To be done ▸ Each line holding the word "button" counts once; give the total and nothing more.

───── Information shown

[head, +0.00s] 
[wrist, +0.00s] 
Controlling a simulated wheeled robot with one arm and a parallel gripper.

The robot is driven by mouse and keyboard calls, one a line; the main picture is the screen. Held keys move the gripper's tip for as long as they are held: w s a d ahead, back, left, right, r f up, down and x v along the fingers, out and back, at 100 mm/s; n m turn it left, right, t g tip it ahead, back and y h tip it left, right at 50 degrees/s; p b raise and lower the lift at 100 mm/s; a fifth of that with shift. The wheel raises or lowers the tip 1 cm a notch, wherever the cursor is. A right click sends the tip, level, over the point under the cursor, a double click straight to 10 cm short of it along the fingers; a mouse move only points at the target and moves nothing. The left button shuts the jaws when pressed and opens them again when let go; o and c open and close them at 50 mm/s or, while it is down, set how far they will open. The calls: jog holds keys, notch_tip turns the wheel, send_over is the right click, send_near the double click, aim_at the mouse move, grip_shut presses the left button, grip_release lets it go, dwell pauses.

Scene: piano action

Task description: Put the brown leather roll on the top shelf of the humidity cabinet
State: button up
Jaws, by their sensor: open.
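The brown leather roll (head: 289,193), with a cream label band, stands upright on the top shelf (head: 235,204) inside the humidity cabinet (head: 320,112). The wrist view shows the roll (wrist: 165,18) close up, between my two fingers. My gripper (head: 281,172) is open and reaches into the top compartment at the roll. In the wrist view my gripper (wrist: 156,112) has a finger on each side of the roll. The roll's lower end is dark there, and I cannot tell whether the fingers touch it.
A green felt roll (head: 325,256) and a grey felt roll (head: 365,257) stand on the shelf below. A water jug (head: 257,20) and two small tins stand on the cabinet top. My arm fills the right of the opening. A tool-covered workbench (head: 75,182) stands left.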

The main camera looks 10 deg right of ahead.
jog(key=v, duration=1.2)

──────────

The reply ▸ 2